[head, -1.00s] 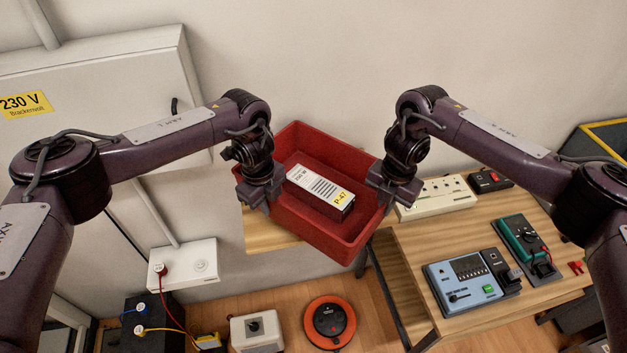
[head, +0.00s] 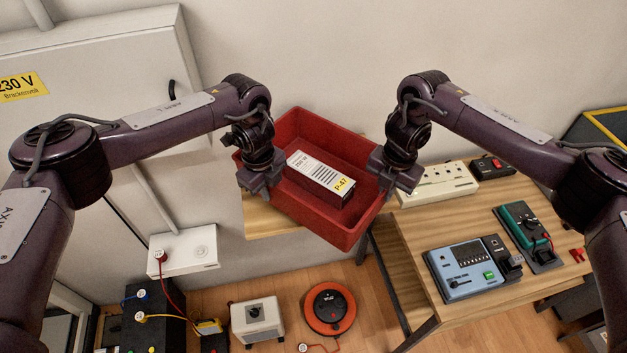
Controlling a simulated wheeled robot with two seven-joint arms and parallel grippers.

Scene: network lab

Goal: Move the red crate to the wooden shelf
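The red crate (head: 330,228) is in the middle of the head view, turned at an angle, with a white box labelled P-47 (head: 320,178) lying inside it. My left gripper (head: 262,185) is at the crate's left wall and my right gripper (head: 388,178) is at its right wall. Both look closed on the walls, though the fingertips are mostly hidden. A wooden surface (head: 262,218) shows behind and below the crate at its left; I cannot tell whether the crate touches it.
A wooden bench (head: 405,290) at right holds a blue instrument (head: 465,270), a green meter (head: 525,235) and a white socket strip (head: 437,185). Below, an orange reel (head: 330,308) and a white box (head: 257,320) stand on the floor. A wall cabinet (head: 90,80) fills the upper left.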

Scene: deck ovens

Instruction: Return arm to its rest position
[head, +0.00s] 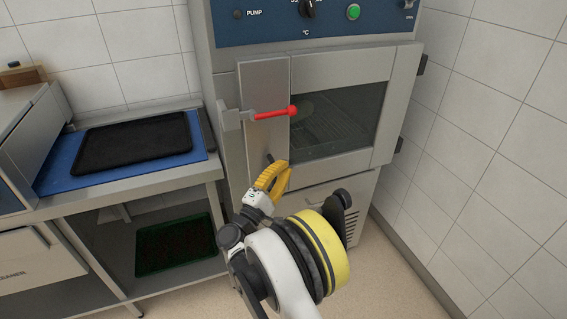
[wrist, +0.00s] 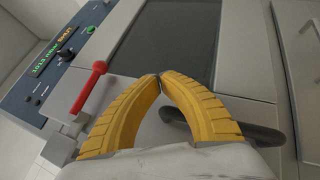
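My gripper (head: 272,176) is in front of the steel oven door (head: 262,85), below the red-tipped latch handle (head: 272,113). In the wrist view my gripper (wrist: 159,76) shows two yellow ribbed fingers with their tips together and nothing between them. The red handle (wrist: 90,88) is to the left of the fingers there, apart from them. My arm reaches up from the bottom of the head view, bent in front of the oven. The oven door appears closed, with a dark window (head: 338,115). Whether the fingers touch the door cannot be told.
Left of the oven, a steel table carries a black tray (head: 133,142) on a blue mat (head: 60,160). A dark green crate (head: 175,245) is on the shelf below. A tiled wall (head: 500,130) stands to the right. The floor (head: 390,285) at lower right is clear.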

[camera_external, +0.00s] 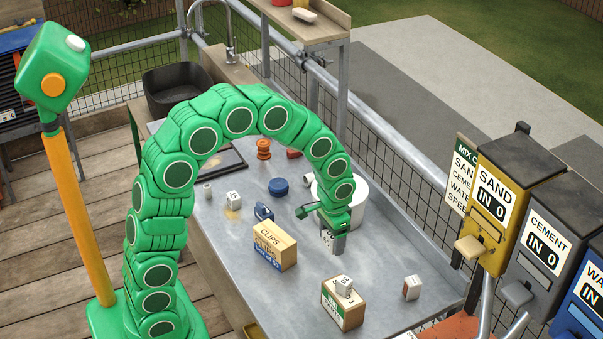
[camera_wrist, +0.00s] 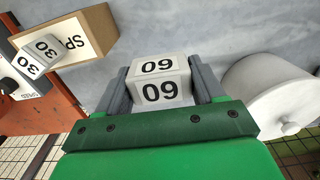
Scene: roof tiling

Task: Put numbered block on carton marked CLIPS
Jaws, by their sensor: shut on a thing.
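My gripper (camera_external: 335,230) is shut on a pale grey block (camera_wrist: 160,82) with black digits that read 09, or 60 turned over. The block sits between the two grey fingers in the wrist view, and its lower part shows below my gripper in the external view (camera_external: 333,244). The tan carton marked CLIPS (camera_external: 275,247) stands on the metal table to the left of my gripper, apart from it. Whether the held block touches the table is hard to tell. The CLIPS carton does not show in the wrist view.
A tan carton with a green label (camera_external: 342,311) carries a block marked 30 (camera_external: 343,286) at the front. A white cylinder (camera_external: 352,203) stands close behind my gripper. A blue item (camera_external: 263,212), a blue round item (camera_external: 278,187) and a numbered block (camera_external: 233,200) stand farther left.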

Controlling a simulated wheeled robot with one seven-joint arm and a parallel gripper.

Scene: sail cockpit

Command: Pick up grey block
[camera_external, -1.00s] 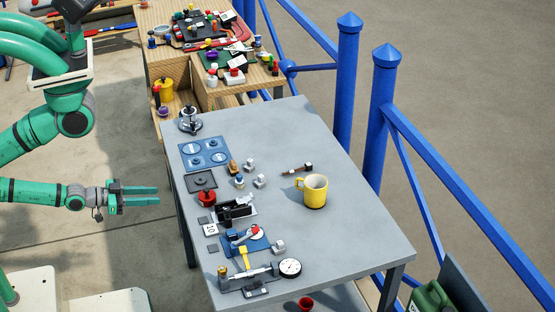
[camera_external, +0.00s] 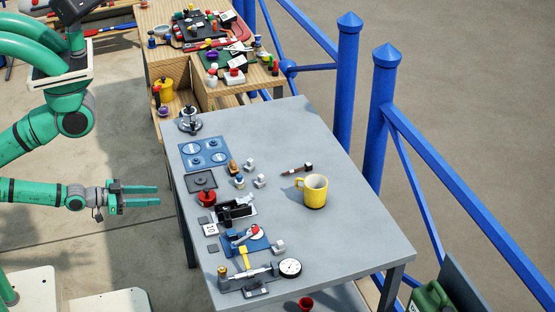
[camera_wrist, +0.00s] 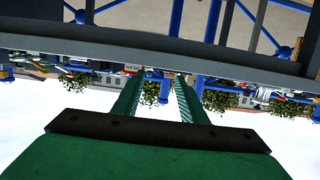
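Small light grey blocks stand on the grey table (camera_external: 345,240) in the external view: one near the upper middle (camera_external: 249,165), one just below it (camera_external: 260,181), and one near the front beside the dial gauge (camera_external: 279,247). Small flat dark grey squares also lie near the left edge, one of them here (camera_external: 212,248). I cannot tell which is meant. My gripper (camera_external: 158,196) is left of the table, apart from it, fingers pointing right. The wrist view shows its two green fingers apart and empty (camera_wrist: 160,75); no block is identifiable there.
A yellow mug (camera_external: 313,191) stands right of the blocks. A red knob (camera_external: 207,198), a black device (camera_external: 233,211) and a dial gauge (camera_external: 290,267) line the left and front. Blue railing (camera_external: 465,230) runs along the right. The table's right front is clear.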

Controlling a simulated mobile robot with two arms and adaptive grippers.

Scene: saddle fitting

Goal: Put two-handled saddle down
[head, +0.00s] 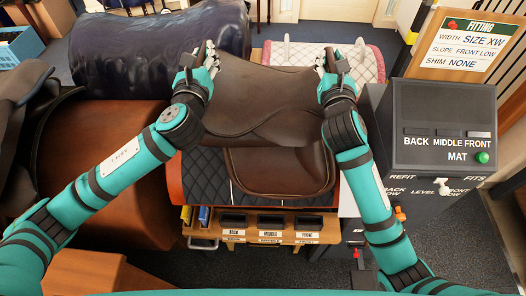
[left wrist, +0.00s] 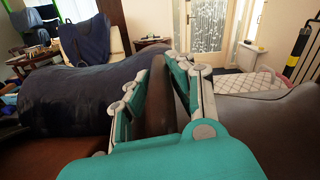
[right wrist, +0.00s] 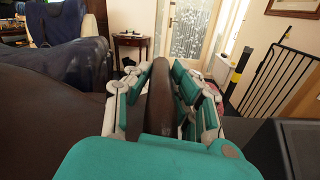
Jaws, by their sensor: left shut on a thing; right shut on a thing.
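The brown leather saddle (head: 262,100) is at the centre of the head view, above a dark quilted pad (head: 200,178) with orange sides. My left gripper (head: 208,58) is shut on the saddle's left end. In the left wrist view its fingers (left wrist: 165,95) close around a dark upright handle. My right gripper (head: 328,60) is shut on the right end. In the right wrist view its fingers (right wrist: 160,95) close around a brown upright handle (right wrist: 158,90). The saddle's underside is hidden, so I cannot tell whether it touches the pad.
A wooden shelf (head: 262,228) with labelled black trays is in front. A dark covered form (head: 160,50) and a pink-edged quilted pad (head: 372,62) lie behind.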

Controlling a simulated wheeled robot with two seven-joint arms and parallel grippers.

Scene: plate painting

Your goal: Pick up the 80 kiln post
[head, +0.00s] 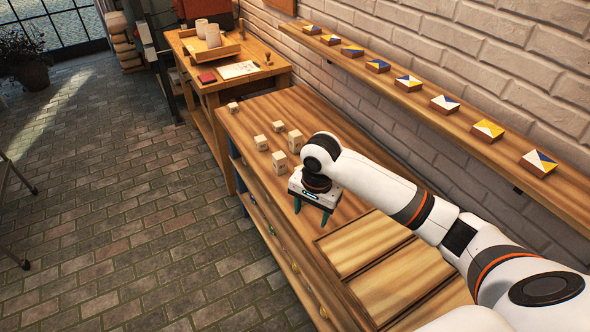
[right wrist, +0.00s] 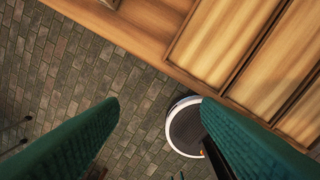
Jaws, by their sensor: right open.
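Several pale wooden blocks with small dark markings stand on the far half of the wooden bench in the head view. They include a small far one (head: 232,107), a middle one (head: 261,142), a back one (head: 279,126), a tall right one (head: 295,139) and a near one (head: 279,161). The markings are too small to read, so I cannot tell which is the 80 kiln post. My right gripper (head: 311,212) is open and empty, pointing down just nearer than the blocks. Its green fingers (right wrist: 158,108) are spread in the right wrist view. My left gripper is not in view.
The bench (head: 250,110) has recessed panels (head: 362,243) at its near end. A wall shelf (head: 385,90) holds several painted tiles. A second table (head: 222,85) with a tray and cups stands beyond. Brick floor lies to the left.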

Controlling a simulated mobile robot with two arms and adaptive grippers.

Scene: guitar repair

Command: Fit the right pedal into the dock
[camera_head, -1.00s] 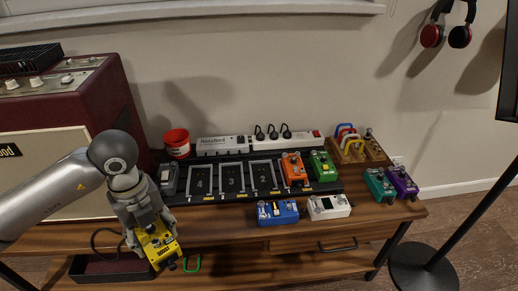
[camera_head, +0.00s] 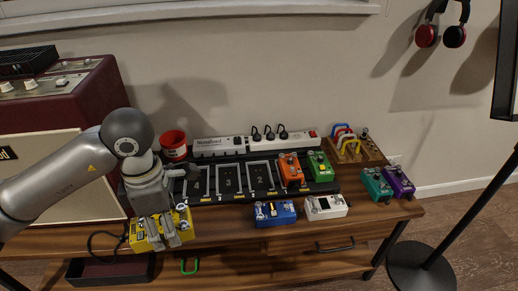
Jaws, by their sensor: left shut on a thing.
------------------------------------
Required task »
Copy exactly the lines from the one containing "Command: Fit the right pedal into the dock" through the final line of the records above, both included, and leave out any pictures.

Solution for this exercise »
Command: Fit the right pedal into the dock
[camera_head, -1.00s] 
[camera_head, +0.00s] 
Jaws, by their sensor: left shut on a thing.

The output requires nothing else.